(Items from a dataset)
+---+

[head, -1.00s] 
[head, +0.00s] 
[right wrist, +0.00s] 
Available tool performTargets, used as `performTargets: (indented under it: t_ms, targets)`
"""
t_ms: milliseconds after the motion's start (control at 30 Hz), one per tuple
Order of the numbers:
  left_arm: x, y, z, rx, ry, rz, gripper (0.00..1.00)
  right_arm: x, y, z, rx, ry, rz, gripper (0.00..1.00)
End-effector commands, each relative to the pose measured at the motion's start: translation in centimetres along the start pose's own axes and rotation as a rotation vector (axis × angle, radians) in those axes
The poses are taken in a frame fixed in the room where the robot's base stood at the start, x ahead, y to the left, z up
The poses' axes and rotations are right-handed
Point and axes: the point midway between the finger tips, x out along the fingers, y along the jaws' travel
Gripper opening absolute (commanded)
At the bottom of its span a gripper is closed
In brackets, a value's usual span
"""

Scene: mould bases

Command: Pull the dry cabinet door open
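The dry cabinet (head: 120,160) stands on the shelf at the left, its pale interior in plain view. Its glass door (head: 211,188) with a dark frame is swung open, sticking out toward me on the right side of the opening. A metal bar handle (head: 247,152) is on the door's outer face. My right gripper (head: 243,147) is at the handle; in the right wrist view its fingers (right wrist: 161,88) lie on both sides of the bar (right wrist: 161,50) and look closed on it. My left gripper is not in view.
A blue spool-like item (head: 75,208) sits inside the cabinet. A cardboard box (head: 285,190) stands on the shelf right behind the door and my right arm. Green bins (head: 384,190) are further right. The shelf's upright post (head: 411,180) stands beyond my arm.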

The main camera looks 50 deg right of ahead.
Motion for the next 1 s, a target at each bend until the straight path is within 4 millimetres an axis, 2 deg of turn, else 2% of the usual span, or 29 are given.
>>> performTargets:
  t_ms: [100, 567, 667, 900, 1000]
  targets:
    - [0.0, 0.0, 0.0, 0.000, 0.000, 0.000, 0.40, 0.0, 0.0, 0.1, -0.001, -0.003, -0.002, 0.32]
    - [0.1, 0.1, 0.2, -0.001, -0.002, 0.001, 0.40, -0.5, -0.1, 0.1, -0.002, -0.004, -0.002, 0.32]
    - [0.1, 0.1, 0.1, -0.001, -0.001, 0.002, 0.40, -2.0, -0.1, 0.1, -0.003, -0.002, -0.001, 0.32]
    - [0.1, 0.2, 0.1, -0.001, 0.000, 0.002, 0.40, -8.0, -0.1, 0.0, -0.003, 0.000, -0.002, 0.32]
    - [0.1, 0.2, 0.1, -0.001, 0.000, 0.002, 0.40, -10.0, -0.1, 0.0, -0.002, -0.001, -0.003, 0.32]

+---+

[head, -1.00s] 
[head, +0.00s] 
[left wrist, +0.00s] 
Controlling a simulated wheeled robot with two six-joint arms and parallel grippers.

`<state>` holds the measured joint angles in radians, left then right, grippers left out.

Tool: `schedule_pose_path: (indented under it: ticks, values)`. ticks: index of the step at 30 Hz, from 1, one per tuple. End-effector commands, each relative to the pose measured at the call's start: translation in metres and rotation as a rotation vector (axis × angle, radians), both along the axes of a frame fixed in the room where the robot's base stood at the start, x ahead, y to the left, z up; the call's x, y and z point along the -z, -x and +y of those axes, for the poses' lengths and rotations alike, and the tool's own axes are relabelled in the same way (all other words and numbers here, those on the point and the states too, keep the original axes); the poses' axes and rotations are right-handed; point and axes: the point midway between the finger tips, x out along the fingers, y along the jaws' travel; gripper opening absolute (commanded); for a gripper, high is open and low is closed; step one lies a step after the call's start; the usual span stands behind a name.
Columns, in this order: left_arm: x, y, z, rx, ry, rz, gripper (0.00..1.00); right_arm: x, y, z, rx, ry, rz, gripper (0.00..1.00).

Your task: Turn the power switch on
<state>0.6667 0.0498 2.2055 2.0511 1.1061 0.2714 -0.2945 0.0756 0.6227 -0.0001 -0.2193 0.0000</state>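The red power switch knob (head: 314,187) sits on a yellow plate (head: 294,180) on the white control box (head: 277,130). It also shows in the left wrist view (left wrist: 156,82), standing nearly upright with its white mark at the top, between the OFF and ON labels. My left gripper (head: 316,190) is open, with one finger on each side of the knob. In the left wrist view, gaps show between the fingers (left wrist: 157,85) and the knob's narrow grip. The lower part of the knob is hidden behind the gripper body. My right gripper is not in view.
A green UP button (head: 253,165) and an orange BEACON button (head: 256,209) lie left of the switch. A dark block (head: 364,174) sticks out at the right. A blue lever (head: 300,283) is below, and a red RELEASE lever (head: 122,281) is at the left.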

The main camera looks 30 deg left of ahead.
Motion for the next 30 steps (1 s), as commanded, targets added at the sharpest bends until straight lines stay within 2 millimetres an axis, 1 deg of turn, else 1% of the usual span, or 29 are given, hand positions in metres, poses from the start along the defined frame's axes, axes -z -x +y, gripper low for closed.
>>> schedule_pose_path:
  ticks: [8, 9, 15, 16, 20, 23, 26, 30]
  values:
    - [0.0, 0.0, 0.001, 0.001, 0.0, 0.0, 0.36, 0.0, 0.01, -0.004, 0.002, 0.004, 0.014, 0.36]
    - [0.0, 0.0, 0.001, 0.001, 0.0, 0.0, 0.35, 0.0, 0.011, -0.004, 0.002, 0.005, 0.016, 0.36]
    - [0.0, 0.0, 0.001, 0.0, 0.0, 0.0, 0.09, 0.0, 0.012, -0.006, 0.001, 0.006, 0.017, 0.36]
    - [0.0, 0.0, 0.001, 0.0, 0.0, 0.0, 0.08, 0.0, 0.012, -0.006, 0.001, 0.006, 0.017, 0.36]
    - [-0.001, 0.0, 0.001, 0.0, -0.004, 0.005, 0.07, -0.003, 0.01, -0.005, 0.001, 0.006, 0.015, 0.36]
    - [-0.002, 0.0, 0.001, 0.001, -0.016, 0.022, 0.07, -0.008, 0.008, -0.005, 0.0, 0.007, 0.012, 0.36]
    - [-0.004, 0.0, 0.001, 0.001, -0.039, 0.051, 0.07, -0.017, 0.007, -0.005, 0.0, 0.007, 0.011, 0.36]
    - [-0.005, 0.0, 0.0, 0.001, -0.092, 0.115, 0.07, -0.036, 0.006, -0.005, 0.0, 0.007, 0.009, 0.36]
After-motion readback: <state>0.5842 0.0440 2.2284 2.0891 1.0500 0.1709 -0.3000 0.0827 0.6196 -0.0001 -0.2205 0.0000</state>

+---+

◆ Prompt ◆
Give back exactly the lines from the line that has "Controlling a simulated" to the line that has "behind a name.", both included, and leave out all others.

◆ Response to this exercise ◆
Controlling a simulated wheeled robot with two six-joint arms and parallel grippers.

`<state>` holds the measured joint angles in radians, left then right, grippers left out.

Tool: `schedule_pose_path: (indented under it: ticks, values)`. ticks: index of the step at 30 Hz, from 1, one per tuple. End-effector commands, each relative to the pose measured at the call's start: translation in metres and rotation as a rotation vector (axis × angle, radians), both along the axes of a frame fixed in the room where the robot's base stood at the start, x ahead, y to the left, z up; the call's x, y and z point along the -z, -x and +y of those axes, for the poses' lengths and rotations alike, and the tool's own axes are relabelled in the same way (all other words and numbers here, those on the point and the states too, keep the original axes); the poses' axes and rotations are right-handed; point and axes: the point midway between the finger tips, x out along the fingers, y along the jaws' travel; gripper opening absolute (commanded); for a gripper, high is open and low is closed; step one lies a step after the call's start; the usual span stands behind a name.

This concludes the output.